Exactly reproduce the line containing "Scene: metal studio" and all later lines to the end of the entries, leaving the pictures out of your copy.

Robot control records
↓↓↓
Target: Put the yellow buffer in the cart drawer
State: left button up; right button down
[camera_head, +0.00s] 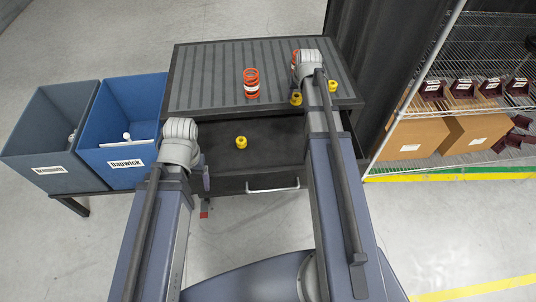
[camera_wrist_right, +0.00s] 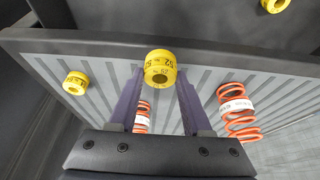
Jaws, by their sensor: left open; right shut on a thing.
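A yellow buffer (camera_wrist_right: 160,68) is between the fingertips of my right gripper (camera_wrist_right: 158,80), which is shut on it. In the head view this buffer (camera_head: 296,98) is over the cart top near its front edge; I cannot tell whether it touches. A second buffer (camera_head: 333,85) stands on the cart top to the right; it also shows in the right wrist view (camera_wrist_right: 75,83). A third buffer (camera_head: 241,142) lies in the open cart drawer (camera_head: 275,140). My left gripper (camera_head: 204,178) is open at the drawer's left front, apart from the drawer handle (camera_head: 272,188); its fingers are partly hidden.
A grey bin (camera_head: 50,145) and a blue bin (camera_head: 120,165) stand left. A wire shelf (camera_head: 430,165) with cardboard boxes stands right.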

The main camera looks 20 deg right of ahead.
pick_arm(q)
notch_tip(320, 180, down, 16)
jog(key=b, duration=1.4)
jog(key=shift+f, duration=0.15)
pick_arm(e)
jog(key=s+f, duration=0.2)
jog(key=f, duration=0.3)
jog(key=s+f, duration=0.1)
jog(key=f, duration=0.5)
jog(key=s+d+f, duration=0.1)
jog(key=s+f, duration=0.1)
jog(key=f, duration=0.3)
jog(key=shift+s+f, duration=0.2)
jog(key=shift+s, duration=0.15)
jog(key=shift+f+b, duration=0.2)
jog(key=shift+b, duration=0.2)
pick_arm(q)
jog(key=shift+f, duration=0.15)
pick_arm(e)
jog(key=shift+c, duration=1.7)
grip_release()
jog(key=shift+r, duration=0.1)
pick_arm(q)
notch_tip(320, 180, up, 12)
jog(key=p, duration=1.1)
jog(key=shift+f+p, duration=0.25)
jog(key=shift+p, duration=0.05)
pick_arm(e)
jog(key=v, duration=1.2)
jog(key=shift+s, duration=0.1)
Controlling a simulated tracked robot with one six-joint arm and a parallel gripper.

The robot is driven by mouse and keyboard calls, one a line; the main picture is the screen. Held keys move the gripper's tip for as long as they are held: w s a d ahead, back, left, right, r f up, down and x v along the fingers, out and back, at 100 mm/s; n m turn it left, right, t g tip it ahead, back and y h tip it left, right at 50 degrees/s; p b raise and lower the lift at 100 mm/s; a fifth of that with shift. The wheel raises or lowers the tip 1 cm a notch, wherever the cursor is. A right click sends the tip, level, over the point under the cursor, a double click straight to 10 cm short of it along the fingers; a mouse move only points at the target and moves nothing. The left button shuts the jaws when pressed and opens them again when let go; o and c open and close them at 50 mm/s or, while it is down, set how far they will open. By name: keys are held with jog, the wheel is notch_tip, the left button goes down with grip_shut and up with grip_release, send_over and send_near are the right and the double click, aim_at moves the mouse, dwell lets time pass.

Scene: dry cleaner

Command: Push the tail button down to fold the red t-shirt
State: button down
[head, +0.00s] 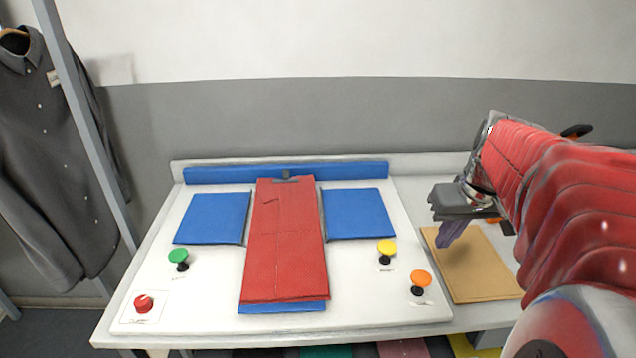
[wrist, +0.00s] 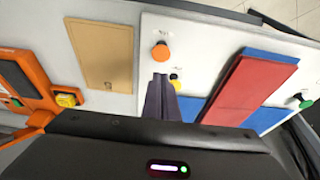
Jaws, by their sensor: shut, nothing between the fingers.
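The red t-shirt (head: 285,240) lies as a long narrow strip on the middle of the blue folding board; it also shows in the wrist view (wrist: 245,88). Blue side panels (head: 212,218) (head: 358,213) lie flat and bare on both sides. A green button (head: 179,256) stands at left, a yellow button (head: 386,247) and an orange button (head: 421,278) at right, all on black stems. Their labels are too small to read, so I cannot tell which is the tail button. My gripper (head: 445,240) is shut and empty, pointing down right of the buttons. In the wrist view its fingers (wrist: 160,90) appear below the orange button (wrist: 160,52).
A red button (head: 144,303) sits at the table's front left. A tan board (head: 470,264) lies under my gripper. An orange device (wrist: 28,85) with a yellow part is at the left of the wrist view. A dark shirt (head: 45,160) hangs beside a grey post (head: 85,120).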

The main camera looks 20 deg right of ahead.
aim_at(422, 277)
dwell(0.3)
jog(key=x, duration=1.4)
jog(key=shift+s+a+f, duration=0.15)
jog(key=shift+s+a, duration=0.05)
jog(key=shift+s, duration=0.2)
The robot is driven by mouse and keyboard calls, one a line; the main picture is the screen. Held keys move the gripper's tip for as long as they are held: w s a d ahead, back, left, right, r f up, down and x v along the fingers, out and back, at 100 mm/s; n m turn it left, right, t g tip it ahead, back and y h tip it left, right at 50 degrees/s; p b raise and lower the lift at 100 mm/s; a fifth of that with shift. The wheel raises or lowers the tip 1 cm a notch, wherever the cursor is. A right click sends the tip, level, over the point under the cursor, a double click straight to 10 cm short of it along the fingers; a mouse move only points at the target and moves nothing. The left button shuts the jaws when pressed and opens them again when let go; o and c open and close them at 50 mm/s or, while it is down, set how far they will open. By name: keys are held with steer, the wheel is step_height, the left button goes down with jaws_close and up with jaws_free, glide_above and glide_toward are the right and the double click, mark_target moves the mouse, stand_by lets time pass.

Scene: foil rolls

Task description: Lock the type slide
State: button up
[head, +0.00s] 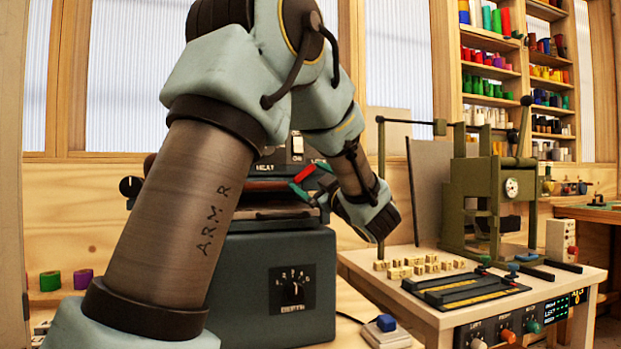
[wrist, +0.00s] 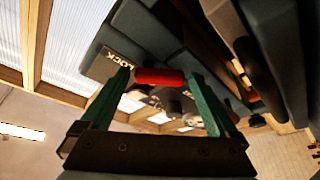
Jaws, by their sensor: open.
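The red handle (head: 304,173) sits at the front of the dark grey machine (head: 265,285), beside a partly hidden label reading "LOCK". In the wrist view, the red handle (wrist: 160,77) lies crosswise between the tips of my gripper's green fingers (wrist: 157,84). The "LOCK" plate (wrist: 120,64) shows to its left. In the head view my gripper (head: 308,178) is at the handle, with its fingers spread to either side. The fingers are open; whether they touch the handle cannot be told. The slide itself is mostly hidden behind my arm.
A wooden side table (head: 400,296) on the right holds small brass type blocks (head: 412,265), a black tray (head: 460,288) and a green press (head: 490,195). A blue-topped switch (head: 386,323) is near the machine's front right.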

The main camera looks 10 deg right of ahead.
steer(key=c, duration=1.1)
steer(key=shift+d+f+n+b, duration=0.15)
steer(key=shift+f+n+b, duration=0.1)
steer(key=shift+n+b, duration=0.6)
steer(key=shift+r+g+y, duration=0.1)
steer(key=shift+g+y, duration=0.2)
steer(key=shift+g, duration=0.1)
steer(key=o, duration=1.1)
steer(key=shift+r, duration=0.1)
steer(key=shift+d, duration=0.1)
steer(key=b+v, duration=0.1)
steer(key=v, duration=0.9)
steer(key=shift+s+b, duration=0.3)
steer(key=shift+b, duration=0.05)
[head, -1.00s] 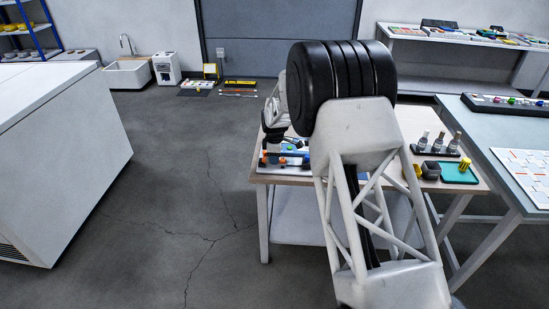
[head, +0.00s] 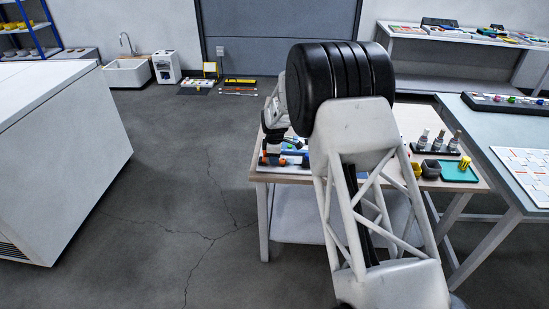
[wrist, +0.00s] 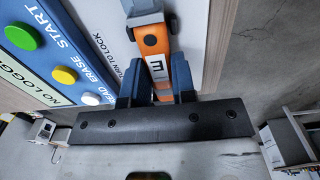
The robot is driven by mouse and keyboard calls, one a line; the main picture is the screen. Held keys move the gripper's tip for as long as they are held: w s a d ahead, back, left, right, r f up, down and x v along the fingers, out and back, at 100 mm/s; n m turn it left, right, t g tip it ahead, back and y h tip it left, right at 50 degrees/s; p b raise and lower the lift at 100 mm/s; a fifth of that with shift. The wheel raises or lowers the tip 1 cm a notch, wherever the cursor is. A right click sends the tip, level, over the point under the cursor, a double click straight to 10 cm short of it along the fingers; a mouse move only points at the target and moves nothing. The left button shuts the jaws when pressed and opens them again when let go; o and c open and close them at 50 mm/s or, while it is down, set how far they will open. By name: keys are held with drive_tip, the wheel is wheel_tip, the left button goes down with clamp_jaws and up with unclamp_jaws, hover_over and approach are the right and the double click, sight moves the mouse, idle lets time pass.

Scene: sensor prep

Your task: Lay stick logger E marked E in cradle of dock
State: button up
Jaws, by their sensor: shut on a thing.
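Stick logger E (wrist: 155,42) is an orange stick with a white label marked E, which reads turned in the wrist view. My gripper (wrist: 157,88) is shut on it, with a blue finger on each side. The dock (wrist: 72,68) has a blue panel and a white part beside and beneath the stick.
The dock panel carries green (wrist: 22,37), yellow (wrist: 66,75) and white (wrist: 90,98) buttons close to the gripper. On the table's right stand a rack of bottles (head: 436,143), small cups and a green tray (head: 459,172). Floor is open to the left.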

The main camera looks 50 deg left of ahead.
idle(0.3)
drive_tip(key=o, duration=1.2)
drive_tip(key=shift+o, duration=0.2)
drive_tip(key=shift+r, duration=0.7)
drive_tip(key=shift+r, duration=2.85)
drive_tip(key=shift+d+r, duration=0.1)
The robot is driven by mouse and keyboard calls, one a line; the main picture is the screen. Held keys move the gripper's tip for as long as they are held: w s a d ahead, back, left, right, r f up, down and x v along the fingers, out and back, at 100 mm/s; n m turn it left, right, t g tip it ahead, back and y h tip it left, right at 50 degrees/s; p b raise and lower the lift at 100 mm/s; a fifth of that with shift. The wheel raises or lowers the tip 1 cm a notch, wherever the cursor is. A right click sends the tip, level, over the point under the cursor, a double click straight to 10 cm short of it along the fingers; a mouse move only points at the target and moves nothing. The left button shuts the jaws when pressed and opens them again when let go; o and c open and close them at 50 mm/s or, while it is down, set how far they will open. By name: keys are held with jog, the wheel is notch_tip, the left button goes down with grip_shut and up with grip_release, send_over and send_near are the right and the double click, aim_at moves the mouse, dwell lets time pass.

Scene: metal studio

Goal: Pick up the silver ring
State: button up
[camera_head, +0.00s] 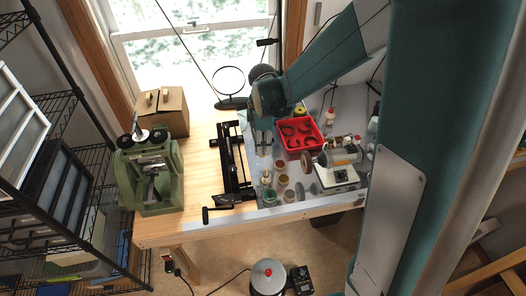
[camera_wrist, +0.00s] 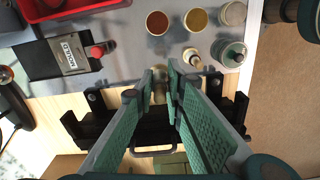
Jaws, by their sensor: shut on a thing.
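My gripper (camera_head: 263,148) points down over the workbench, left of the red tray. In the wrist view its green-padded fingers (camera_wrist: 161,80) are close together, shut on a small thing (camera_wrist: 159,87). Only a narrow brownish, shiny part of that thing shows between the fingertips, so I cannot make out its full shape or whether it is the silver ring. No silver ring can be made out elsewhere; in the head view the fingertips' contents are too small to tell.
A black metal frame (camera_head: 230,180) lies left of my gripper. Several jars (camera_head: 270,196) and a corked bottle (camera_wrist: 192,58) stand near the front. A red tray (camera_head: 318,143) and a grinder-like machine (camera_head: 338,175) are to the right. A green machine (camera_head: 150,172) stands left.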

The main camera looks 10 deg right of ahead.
↑↑↑
Exercise answer:
Scene: metal studio

Goal: Pick up the silver ring
State: button up
[camera_head, +0.00s] 
[camera_wrist, +0.00s] 
Jaws, by their sensor: shut on a thing.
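My gripper (camera_head: 263,148) points down over the workbench, left of the red tray. In the wrist view its green-padded fingers (camera_wrist: 161,80) are close together, shut on a small thing (camera_wrist: 159,87). Only a narrow brownish, shiny part of that thing shows between the fingertips, so I cannot make out its full shape or whether it is the silver ring. No silver ring can be made out elsewhere; in the head view the fingertips' contents are too small to tell.
A black metal frame (camera_head: 230,180) lies left of my gripper. Several jars (camera_head: 270,196) and a corked bottle (camera_wrist: 192,58) stand near the front. A red tray (camera_head: 318,143) and a grinder-like machine (camera_head: 338,175) are to the right. A green machine (camera_head: 150,172) stands left.

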The main camera looks 10 deg right of ahead.

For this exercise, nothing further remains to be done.